● Challenge
Your task is to copy the listing exactly. Drop any pictures from the copy.
+++++
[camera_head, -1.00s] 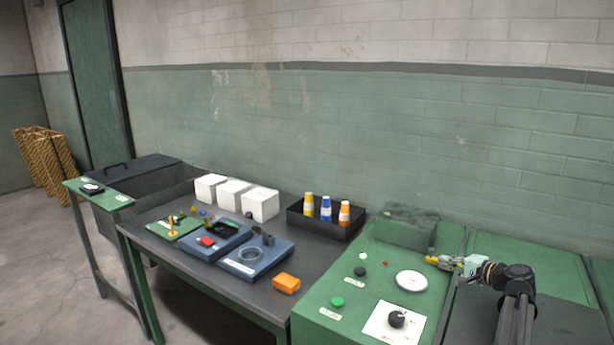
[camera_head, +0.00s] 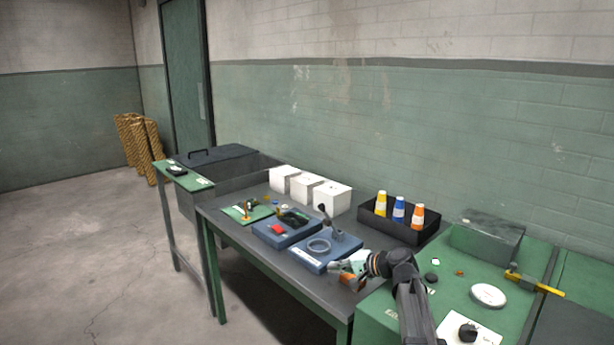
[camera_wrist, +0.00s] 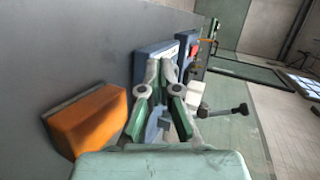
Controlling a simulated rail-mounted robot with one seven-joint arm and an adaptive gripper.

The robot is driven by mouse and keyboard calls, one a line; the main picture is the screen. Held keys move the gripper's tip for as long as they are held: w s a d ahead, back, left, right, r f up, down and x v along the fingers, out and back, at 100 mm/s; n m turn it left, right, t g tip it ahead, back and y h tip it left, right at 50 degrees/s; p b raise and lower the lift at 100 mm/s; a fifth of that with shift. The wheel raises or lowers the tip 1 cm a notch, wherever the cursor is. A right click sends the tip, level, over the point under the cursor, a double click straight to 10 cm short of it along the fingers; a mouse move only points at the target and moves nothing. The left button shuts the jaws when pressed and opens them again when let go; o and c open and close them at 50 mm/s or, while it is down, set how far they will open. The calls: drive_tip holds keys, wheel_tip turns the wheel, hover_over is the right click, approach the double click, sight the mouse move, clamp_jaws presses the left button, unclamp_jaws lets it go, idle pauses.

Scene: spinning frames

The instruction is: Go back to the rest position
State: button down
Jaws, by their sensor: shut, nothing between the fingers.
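My gripper (camera_head: 345,268) is at the front right of the dark table, beside the blue tray that holds a ring. It also shows in the wrist view (camera_wrist: 166,66), with its green and grey fingers together and nothing between them. An orange block (camera_wrist: 88,120) lies on the table to the left of the fingers in the wrist view. In the head view the gripper partly covers this block. I cannot tell exactly how high the gripper is above the table.
Blue trays (camera_head: 326,252), white boxes (camera_head: 322,195) and a black bin (camera_head: 376,226) with several coloured bottles stand on the dark table. On the right is a green machine top with a grey block (camera_head: 487,236) and a yellow bar (camera_head: 535,285). Open floor (camera_head: 110,250) lies left.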

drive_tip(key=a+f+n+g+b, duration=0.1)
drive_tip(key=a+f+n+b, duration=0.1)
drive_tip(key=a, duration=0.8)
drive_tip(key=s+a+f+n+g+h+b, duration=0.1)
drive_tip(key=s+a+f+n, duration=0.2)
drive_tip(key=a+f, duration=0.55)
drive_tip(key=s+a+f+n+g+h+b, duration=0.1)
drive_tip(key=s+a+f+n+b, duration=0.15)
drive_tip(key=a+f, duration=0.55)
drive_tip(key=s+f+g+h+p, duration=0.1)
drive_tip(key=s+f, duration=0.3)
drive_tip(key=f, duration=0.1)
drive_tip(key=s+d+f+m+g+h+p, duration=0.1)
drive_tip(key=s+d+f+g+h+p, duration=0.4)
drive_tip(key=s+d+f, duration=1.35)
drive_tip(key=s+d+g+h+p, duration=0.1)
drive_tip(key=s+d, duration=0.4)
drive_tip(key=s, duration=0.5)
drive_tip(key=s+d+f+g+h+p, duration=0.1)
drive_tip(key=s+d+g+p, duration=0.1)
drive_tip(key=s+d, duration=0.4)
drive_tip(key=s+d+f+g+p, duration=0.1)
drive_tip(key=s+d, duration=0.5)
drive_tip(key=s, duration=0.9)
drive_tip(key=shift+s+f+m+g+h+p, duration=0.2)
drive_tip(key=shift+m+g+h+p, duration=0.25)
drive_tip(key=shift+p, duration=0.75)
+++++
● The reply
[camera_head, -1.00s] 
[camera_head, +0.00s] 
[camera_wrist, +0.00s] 
Controlling a simulated rail-mounted robot with one seven-joint arm and an adaptive gripper.

The robot is driven by mouse and keyboard calls, one a line; the main picture is the screen. Held keys move the gripper's tip for as long as they are held: w s a d ahead, back, left, right, r f up, down and x v along the fingers, out and back, at 100 mm/s; n m turn it left, right, t g tip it ahead, back and y h tip it left, right at 50 degrees/s; p b raise and lower the lift at 100 mm/s; a fifth of that with shift. The wheel raises or lowers the tip 1 cm a notch, wherever the cursor is. A right click sends the tip, level, over the point under the cursor, a double click straight to 10 cm short of it along the fingers; a mouse move only points at the target and moves nothing. The left button shuts the jaws when pressed and opens them again when let go; o and c open and close them at 50 mm/s or, while it is down, set how far they will open. The calls: drive_tip holds keys, wheel_tip turns the wheel, hover_over is the right click, approach the double click, sight the mouse move, clamp_jaws presses the left button, unclamp_jaws lets it go, idle pauses.

Scene: spinning frames

The instruction is: Go back to the rest position
State: button down
Jaws, by their sensor: shut, nothing between the fingers.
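My gripper (camera_head: 345,268) is at the front right of the dark table, beside the blue tray that holds a ring. It also shows in the wrist view (camera_wrist: 166,66), with its green and grey fingers together and nothing between them. An orange block (camera_wrist: 88,120) lies on the table to the left of the fingers in the wrist view. In the head view the gripper partly covers this block. I cannot tell exactly how high the gripper is above the table.
Blue trays (camera_head: 326,252), white boxes (camera_head: 322,195) and a black bin (camera_head: 376,226) with several coloured bottles stand on the dark table. On the right is a green machine top with a grey block (camera_head: 487,236) and a yellow bar (camera_head: 535,285). Open floor (camera_head: 110,250) lies left.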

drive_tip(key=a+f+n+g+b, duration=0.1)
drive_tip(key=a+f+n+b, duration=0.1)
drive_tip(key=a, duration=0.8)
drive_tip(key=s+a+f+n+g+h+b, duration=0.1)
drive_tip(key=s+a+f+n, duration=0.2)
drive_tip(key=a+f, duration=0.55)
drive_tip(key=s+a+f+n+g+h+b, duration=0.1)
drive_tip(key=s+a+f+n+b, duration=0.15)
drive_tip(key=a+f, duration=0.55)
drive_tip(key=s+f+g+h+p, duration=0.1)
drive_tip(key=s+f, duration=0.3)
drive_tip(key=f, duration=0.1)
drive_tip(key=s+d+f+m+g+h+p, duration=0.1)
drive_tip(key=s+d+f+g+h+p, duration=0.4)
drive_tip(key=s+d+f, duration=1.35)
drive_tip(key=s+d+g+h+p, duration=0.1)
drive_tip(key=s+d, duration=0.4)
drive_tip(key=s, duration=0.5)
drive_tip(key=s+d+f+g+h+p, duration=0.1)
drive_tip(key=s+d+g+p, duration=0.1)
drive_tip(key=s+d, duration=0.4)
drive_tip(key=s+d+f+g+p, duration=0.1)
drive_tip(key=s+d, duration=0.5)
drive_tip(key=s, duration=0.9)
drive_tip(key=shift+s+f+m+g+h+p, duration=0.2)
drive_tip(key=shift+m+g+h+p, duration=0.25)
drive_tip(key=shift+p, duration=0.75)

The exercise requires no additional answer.